Answer with the number of lines in the listing below that contain the word "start", and nothing else.
________________
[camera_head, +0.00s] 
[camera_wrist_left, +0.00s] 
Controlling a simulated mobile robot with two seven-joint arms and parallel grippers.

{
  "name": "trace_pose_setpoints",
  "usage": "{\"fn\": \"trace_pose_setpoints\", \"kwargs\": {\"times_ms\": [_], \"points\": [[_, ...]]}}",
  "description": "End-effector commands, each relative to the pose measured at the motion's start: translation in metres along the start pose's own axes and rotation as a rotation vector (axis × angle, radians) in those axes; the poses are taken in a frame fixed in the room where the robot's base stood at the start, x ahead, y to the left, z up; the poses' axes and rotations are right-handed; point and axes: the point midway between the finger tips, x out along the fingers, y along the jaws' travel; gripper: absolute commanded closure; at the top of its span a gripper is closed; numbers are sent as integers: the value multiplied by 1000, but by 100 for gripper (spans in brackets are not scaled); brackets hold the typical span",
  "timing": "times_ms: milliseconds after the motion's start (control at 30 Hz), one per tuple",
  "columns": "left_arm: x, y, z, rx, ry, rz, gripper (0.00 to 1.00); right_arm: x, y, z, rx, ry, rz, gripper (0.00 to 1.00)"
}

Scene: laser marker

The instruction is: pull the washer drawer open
________________
## [SOLUTION TO THIS TASK]
2